» **Set problem**:
The entries need to be copied exactly.

» **Robot state and action records**:
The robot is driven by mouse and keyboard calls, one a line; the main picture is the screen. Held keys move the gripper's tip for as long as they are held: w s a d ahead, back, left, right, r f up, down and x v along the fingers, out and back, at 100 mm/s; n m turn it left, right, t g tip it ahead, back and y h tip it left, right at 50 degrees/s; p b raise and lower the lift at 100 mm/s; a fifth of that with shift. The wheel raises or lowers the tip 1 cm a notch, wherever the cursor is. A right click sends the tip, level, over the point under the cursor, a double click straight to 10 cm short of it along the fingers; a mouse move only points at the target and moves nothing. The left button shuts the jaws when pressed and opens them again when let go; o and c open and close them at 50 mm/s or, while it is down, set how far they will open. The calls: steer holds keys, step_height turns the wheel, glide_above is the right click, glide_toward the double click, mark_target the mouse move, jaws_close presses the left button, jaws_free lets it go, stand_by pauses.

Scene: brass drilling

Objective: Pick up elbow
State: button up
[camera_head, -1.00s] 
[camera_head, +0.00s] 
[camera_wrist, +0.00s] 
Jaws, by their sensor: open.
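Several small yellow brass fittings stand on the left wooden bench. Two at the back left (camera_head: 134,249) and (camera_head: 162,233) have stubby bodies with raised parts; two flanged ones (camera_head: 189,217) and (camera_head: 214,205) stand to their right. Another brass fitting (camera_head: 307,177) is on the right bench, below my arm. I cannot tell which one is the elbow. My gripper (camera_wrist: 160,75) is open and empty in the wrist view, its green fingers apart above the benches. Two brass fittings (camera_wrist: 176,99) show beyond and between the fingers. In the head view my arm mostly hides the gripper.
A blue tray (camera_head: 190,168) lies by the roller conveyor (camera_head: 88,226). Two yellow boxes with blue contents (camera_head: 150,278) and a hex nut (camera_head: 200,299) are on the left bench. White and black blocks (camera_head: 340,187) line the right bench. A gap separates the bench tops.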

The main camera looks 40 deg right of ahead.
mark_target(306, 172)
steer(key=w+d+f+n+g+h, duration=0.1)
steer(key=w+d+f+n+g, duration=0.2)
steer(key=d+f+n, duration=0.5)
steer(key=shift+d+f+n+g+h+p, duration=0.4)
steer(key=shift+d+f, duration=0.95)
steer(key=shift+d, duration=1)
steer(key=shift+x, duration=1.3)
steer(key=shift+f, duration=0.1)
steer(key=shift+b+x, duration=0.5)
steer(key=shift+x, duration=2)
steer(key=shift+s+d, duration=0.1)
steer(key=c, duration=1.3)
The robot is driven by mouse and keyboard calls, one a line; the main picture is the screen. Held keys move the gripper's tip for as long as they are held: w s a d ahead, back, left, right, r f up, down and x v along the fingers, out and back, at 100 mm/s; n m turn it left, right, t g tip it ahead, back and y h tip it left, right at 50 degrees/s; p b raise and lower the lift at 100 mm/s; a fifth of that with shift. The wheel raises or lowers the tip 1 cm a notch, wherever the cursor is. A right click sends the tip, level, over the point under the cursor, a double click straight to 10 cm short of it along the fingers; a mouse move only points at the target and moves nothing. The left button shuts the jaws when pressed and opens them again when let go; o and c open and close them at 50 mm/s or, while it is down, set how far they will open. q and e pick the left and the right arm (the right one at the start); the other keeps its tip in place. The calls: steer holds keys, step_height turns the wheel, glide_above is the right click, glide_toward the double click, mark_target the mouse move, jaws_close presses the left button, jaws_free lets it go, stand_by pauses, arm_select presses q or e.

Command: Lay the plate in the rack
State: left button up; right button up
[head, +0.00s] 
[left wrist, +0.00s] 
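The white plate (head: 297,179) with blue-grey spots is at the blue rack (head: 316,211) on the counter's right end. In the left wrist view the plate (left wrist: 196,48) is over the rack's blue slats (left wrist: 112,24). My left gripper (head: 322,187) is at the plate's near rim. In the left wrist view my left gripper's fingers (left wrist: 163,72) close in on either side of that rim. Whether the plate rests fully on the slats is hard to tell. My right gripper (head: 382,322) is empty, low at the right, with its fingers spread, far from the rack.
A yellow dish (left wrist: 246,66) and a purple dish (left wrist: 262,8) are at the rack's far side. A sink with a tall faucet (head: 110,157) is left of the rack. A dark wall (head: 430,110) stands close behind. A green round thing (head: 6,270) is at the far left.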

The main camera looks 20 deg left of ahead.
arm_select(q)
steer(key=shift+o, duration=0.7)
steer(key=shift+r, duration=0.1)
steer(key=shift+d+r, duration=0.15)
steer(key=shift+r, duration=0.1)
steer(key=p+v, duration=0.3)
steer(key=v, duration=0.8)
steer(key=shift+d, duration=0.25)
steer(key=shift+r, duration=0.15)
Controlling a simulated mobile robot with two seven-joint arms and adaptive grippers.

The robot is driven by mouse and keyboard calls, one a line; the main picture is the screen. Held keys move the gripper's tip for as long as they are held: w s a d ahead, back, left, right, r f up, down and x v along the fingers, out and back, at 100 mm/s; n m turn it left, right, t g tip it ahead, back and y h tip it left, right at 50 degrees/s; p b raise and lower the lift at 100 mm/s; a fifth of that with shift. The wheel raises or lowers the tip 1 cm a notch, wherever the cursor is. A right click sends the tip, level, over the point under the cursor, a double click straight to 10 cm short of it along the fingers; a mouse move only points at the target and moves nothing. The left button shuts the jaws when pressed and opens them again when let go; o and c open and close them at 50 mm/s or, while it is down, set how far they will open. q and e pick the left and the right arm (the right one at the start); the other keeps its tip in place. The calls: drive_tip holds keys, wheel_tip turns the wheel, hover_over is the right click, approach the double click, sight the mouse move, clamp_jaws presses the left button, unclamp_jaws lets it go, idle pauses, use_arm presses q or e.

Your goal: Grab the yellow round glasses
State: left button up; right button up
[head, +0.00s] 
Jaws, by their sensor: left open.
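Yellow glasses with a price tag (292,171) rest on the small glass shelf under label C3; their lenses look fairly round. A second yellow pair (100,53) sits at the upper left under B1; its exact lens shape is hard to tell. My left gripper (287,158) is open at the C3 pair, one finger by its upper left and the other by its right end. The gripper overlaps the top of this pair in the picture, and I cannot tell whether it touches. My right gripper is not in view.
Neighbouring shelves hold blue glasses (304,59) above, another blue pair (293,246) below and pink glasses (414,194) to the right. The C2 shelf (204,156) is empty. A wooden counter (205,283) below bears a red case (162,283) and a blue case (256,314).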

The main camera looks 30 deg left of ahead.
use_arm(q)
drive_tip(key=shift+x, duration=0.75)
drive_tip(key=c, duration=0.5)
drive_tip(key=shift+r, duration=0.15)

» **The solution**:
The robot is driven by mouse and keyboard calls, one a line; the main picture is the screen. Held keys move the gripper's tip for as long as they are held: w s a d ahead, back, left, right, r f up, down and x v along the fingers, out and back, at 100 mm/s; n m turn it left, right, t g tip it ahead, back and y h tip it left, right at 50 degrees/s; p b raise and lower the lift at 100 mm/s; a fifth of that with shift. The wheel raises or lowers the tip 1 cm a notch, wherever the cursor is. A right click sends the tip, level, over the point under the cursor, a double click straight to 10 cm short of it along the fingers; a mouse move only points at the target and moves nothing. The left button shuts the jaws when pressed and opens them again when let go; o and c open and close them at 50 mm/s or, while it is down, set how far they will open. The calls: steer holds keys, step_height turns the wheel, glide_above is the right click, glide_toward the double click, mark_target the mouse move, jaws_close presses the left button, jaws_free lets it go, stand_by pauses.

Scene: brass drilling

Objective: Pick up elbow
State: button up
[camera_head, -1.00s] 
[camera_head, +0.00s] 
[camera_wrist, +0.00s] 
Jaws, by their sensor: open.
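Several small yellow brass fittings stand on the left wooden bench. Two at the back left (camera_head: 134,249) and (camera_head: 162,233) have stubby bodies with raised parts; two flanged ones (camera_head: 189,217) and (camera_head: 214,205) stand to their right. Another brass fitting (camera_head: 307,177) is on the right bench, below my arm. I cannot tell which one is the elbow. My gripper (camera_wrist: 160,75) is open and empty in the wrist view, its green fingers apart above the benches. Two brass fittings (camera_wrist: 176,99) show beyond and between the fingers. In the head view my arm mostly hides the gripper.
A blue tray (camera_head: 190,168) lies by the roller conveyor (camera_head: 88,226). Two yellow boxes with blue contents (camera_head: 150,278) and a hex nut (camera_head: 200,299) are on the left bench. White and black blocks (camera_head: 340,187) line the right bench. A gap separates the bench tops.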

The main camera looks 40 deg right of ahead.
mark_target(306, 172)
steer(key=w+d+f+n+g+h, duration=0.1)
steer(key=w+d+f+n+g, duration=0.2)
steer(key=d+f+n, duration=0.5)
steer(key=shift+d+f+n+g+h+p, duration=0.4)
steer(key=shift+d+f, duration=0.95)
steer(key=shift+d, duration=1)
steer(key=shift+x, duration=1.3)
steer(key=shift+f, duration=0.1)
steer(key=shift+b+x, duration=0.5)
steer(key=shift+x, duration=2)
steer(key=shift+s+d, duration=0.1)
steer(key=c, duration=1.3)
The robot is driven by mouse and keyboard calls, one a line; the main picture is the screen. Held keys move the gripper's tip for as long as they are held: w s a d ahead, back, left, right, r f up, down and x v along the fingers, out and back, at 100 mm/s; n m turn it left, right, t g tip it ahead, back and y h tip it left, right at 50 degrees/s; p b raise and lower the lift at 100 mm/s; a fifth of that with shift. The wheel raises or lowers the tip 1 cm a notch, wherever the cursor is. A right click sends the tip, level, over the point under the cursor, a double click straight to 10 cm short of it along the fingers; a mouse move only points at the target and moves nothing. The left button shuts the jaws when pressed and opens them again when let go; o and c open and close them at 50 mm/s or, while it is down, set how far they will open. q and e pick the left and the right arm (the right one at the start); the other keeps its tip in place. The calls: steer holds keys, step_height turns the wheel, glide_above is the right click, glide_toward the double click, mark_target the mouse move, jaws_close presses the left button, jaws_free lets it go, stand_by pauses, arm_select presses q or e.

Command: Lay the plate in the rack
State: left button up; right button up
[head, +0.00s] 
[left wrist, +0.00s] 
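The white plate (head: 297,179) with blue-grey spots is at the blue rack (head: 316,211) on the counter's right end. In the left wrist view the plate (left wrist: 196,48) is over the rack's blue slats (left wrist: 112,24). My left gripper (head: 322,187) is at the plate's near rim. In the left wrist view my left gripper's fingers (left wrist: 163,72) close in on either side of that rim. Whether the plate rests fully on the slats is hard to tell. My right gripper (head: 382,322) is empty, low at the right, with its fingers spread, far from the rack.
A yellow dish (left wrist: 246,66) and a purple dish (left wrist: 262,8) are at the rack's far side. A sink with a tall faucet (head: 110,157) is left of the rack. A dark wall (head: 430,110) stands close behind. A green round thing (head: 6,270) is at the far left.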

The main camera looks 20 deg left of ahead.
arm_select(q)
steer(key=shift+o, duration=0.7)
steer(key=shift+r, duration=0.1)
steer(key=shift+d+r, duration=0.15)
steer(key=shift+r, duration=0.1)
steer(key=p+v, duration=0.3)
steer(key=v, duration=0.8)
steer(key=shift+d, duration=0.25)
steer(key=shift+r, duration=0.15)
Controlling a simulated mobile robot with two seven-joint arms and adaptive grippers.

The robot is driven by mouse and keyboard calls, one a line; the main picture is the screen. Held keys move the gripper's tip for as long as they are held: w s a d ahead, back, left, right, r f up, down and x v along the fingers, out and back, at 100 mm/s; n m turn it left, right, t g tip it ahead, back and y h tip it left, right at 50 degrees/s; p b raise and lower the lift at 100 mm/s; a fifth of that with shift. The wheel raises or lowers the tip 1 cm a notch, wherever the cursor is. A right click sends the tip, level, over the point under the cursor, a double click straight to 10 cm short of it along the fingers; a mouse move only points at the target and moves nothing. The left button shuts the jaws when pressed and opens them again when let go; o and c open and close them at 50 mm/s or, while it is down, set how far they will open. q and e pick the left and the right arm (the right one at the start); the other keeps its tip in place. The calls: drive_tip holds keys, wheel_tip turns the wheel, hover_over is the right click, approach the double click, sight the mouse move, clamp_jaws presses the left button, unclamp_jaws lets it go, idle pauses, use_arm presses q or e.

Your goal: Grab the yellow round glasses
State: left button up; right button up
[head, +0.00s] 
Jaws, by their sensor: left open.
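Yellow glasses with a price tag (292,171) rest on the small glass shelf under label C3; their lenses look fairly round. A second yellow pair (100,53) sits at the upper left under B1; its exact lens shape is hard to tell. My left gripper (287,158) is open at the C3 pair, one finger by its upper left and the other by its right end. The gripper overlaps the top of this pair in the picture, and I cannot tell whether it touches. My right gripper is not in view.
Neighbouring shelves hold blue glasses (304,59) above, another blue pair (293,246) below and pink glasses (414,194) to the right. The C2 shelf (204,156) is empty. A wooden counter (205,283) below bears a red case (162,283) and a blue case (256,314).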

The main camera looks 30 deg left of ahead.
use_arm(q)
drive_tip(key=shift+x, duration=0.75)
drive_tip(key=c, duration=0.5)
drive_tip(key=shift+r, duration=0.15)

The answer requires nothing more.